Ultimately, Bonime-Blanc says that "the single most important key to ensuring that [ethical] guidelines are upheld around the world boils down to one simple principle: Hire the most ethical, principled, responsible individuals you possibly can in every location you do business in." Donaldson adds that it’s equally important to provide strong leadership and ongoing efforts to avoid risk-tolerant work environments.

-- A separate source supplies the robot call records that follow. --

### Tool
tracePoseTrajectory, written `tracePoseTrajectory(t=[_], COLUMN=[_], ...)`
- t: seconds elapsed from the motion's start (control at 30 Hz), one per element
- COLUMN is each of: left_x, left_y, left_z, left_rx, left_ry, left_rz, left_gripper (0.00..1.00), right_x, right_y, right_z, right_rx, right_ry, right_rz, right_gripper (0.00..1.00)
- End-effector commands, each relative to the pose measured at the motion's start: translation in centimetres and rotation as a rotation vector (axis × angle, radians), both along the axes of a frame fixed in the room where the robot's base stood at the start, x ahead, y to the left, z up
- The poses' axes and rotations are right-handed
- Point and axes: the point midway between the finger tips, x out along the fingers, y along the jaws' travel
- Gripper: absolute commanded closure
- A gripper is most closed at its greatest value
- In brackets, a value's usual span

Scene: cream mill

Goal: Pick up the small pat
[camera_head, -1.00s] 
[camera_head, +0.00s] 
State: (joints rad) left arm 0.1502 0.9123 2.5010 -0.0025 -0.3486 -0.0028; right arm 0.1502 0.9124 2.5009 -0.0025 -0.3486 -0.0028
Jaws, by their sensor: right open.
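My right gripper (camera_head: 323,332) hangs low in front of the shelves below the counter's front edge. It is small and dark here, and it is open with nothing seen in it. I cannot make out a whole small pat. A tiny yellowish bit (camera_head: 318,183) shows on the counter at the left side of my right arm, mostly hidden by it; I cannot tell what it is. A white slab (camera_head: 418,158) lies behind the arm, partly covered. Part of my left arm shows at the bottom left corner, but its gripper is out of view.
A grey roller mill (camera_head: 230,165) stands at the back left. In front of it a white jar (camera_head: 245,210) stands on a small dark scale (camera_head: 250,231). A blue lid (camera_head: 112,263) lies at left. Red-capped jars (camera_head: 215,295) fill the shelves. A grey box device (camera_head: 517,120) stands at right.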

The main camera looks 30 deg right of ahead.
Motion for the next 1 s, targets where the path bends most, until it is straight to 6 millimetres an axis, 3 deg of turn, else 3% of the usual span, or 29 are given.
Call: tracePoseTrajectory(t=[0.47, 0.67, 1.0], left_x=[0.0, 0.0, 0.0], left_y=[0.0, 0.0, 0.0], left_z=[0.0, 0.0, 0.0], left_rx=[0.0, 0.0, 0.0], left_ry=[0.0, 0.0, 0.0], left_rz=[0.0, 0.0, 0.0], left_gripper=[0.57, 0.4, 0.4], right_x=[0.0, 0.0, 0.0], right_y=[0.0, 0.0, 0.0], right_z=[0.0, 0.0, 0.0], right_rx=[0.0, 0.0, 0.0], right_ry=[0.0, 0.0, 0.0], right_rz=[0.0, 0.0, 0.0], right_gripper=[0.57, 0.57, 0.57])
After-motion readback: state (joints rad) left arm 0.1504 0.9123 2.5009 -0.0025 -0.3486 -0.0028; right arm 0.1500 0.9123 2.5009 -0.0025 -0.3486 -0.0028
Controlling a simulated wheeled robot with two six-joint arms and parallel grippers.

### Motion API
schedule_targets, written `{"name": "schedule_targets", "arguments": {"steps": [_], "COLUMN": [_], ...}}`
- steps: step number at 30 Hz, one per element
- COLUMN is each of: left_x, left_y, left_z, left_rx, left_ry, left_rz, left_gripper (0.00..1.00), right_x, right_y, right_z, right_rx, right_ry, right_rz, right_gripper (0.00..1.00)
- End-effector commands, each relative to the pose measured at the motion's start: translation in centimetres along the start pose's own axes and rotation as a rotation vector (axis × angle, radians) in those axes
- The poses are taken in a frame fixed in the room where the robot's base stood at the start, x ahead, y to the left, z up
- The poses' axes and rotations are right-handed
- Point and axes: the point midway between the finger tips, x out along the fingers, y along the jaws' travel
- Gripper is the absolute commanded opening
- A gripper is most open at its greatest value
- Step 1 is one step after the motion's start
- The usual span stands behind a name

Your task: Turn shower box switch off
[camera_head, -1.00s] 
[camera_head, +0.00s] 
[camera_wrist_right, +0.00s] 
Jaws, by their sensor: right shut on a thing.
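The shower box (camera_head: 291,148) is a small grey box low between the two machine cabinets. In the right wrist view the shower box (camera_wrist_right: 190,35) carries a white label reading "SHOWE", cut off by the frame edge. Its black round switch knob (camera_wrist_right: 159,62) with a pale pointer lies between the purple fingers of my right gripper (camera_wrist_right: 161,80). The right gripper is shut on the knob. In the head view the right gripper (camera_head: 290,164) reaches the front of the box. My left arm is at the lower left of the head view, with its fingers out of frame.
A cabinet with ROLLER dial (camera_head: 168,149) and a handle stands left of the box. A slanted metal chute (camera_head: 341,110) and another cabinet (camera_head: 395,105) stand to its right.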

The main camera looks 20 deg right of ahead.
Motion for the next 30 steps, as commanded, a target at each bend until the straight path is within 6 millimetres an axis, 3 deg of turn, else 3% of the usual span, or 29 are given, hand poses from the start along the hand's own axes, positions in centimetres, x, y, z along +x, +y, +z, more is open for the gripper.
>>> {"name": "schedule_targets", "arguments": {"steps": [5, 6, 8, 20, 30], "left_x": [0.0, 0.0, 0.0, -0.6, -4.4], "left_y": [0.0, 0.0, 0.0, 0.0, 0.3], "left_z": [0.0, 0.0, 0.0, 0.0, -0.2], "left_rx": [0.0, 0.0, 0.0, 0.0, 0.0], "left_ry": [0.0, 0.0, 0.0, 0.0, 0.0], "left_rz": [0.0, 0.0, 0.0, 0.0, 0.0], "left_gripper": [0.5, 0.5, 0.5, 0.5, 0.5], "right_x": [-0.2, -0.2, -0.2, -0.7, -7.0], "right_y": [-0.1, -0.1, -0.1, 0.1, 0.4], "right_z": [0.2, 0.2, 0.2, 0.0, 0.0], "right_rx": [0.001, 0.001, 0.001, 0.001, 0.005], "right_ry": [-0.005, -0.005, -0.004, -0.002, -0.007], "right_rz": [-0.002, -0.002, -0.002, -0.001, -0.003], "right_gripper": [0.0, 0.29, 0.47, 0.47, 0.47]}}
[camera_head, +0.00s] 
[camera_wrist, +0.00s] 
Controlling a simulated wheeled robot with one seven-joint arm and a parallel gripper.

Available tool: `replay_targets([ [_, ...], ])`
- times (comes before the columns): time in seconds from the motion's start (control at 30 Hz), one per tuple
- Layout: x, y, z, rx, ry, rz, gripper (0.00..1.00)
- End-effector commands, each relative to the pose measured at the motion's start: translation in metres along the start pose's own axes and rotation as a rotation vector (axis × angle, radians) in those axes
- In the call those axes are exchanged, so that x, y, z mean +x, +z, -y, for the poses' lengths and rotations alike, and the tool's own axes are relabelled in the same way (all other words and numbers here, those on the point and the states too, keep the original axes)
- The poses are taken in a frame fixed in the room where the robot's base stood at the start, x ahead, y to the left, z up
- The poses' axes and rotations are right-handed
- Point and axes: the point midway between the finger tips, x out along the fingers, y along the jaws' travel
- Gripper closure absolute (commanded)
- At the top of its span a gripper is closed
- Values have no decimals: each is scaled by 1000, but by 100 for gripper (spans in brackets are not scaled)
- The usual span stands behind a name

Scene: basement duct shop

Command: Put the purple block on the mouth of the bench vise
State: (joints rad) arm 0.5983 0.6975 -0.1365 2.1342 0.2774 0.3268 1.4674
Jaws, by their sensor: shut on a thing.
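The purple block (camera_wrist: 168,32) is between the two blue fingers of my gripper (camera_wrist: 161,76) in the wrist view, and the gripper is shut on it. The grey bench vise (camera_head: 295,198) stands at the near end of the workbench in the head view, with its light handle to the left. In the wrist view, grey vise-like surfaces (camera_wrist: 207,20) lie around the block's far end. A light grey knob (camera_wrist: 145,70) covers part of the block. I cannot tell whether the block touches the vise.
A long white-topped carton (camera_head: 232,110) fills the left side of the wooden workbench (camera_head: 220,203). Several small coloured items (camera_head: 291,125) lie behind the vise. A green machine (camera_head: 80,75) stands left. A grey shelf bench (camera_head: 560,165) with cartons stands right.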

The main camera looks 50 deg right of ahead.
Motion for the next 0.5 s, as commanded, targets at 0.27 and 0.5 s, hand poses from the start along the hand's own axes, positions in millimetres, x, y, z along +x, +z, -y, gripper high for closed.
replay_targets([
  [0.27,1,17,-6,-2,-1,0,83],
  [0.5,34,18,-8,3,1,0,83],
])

Motorola’s Code of Business Conduct

Motorola Inc., the $33 billion communications and electronics giant based in Schaumburg, Ill., first drafted its code of conduct in the 1970s and updated it as part of its ethics renewal process in 1996. Motorola’s code, posted on its Web site, requires all Motorola employees and agents to abide by the code, and instructs them to call the "EthicsLine" with any questions concerning the company’s policy. Here’s the section of Motorola’s code that discusses the particularly difficult issue of gifts, which is complicated by cultural differences:

  • Gifts are not always physical objects — they might also be services, favors or other items.
  • Motorolans don’t accept kickbacks, lavish gifts or gratuities. We can accept items of nominal value, such as small promotional items bearing another company’s name. We will not accept anything that might make it appear that our judgment for Motorola would be compromised.
  • In some rare situations, it would be impractical or harmful to refuse or return a gift. When this happens, discuss the situation with local management.
  • Some business situations call for giving gifts. Motorola’s gifts must be legal, reasonable and approved by local management. Motorolans never pay bribes.
  • We understand that gift-giving practices vary among cultures. Our local gift policies and guidelines address this.
  • We will not provide any gift if it is prohibited by law or the policy of the recipient’s organization. For example, the employees of many government entities around the world are prohibited from accepting gifts. If in doubt, check first.